My Historical Fiction Essentials

Finally getting around to this — as per Chris’s invitation, here’s my list (in no particular order, and with major reliance on Chris’s dictum that it’s “fine to list a whole author’s work or series and have it count as one entry”):

Hillary Mantel’s historical fiction
I’ve yet to try her contemporary writing, but both her Cromwell duology (Wolf Hall and Bring Up the Bodies — hopefully soon to be a trilogy) and A Place of Greater Safety (based on the real life story of Robespierre, Danton and Desmoulins) are absolutely magnificent.  I’d never have thought anybody could make me genuinely care about Thomas Cromwell, but Mantel managed to do just that, and she also brings a fresh perspective to a topic seemingly as worn out (in literary terms) as the French Revolution.

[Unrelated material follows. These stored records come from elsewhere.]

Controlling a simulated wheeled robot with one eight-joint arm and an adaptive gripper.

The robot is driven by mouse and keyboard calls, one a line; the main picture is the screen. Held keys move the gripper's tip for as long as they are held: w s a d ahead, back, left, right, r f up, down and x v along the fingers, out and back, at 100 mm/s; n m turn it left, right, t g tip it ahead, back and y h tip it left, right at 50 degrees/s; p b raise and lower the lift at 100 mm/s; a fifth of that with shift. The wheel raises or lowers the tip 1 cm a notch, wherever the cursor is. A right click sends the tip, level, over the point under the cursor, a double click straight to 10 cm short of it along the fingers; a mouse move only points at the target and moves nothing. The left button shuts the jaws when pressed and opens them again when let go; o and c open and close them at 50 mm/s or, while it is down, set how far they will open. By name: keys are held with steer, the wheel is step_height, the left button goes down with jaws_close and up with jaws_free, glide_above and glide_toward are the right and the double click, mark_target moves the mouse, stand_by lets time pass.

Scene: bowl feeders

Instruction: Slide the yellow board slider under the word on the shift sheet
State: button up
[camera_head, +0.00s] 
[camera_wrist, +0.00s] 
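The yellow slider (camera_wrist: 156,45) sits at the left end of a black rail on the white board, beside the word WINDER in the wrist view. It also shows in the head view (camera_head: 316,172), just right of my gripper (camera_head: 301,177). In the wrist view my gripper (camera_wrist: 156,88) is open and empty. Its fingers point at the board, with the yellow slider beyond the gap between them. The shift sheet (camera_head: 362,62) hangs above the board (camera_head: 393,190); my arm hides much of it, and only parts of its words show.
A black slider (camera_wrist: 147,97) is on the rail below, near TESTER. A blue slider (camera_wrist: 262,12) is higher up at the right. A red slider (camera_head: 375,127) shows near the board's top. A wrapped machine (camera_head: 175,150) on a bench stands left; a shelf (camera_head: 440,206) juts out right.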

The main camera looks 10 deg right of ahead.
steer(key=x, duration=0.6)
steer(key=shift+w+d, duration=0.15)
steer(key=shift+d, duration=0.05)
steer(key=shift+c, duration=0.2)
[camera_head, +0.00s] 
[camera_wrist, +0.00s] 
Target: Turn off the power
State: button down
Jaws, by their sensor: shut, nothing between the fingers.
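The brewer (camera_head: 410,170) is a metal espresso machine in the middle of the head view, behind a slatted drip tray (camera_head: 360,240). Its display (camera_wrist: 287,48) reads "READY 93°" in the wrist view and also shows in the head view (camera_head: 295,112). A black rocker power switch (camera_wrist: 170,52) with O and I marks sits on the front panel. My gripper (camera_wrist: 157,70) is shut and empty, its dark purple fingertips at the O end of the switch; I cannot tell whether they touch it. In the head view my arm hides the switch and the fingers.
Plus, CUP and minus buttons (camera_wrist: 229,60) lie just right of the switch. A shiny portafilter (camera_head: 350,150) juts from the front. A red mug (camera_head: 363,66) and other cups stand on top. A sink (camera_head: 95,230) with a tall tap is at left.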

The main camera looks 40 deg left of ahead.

C.J. Sansom: Shardlake series
Ditto C.J. Sansom’s Tudor mysteries.  I’ve just finished the most recent entry, and all I’ll say is, I hope Sansom himself won’t tire of Master Shardlake and his adventures any time soon. — Also, if nonfiction isn’t your kind of thing and you still want to learn about the Tudor Age, you can’t possibly go wrong with Mantel and Sansom combined — both their books are meticulously researched, with detailed historical notes (particularly Sansom’s: the one concluding his most recent book, Tombland, alone makes for almost 1/10 of that 866-page monster’s total length).

Sharon Kay Penman: Plantagenet series
Others have already mentioned her Welsh Princes trilogy and The Sunne in Splendour (her very first book), all of which I completely second; given my particular fondness for the Plantagenet power couple, Henry II and Eleanor of Aquitaine, and their “devil’s brood”, though, I’m going to also have to add Penman’s Plantagenet series to the lot (by which I don’t just mean the first three books, which focus on Henry and Eleanor, but the whole series, including its current extension into the life and times of Richard the Lionheart).

Ellis Peters: The Chronicles of Brother Cadfael
My interest in Plantagenet England began with this series, and Brother Cadfael is still one of my all-time favorite characters (and detectives).  I can no longer even count the numbers of times I have read and reread these books.  Well-researched, written with a big heart, and somehow managing to condense the various stages of the tortured history of England’s first Civil War in easy to digest 200-page installments, all seen from the perspective of the Welsh borderland.  And I really, really also love the TV adaptations starring Derek Jacobi.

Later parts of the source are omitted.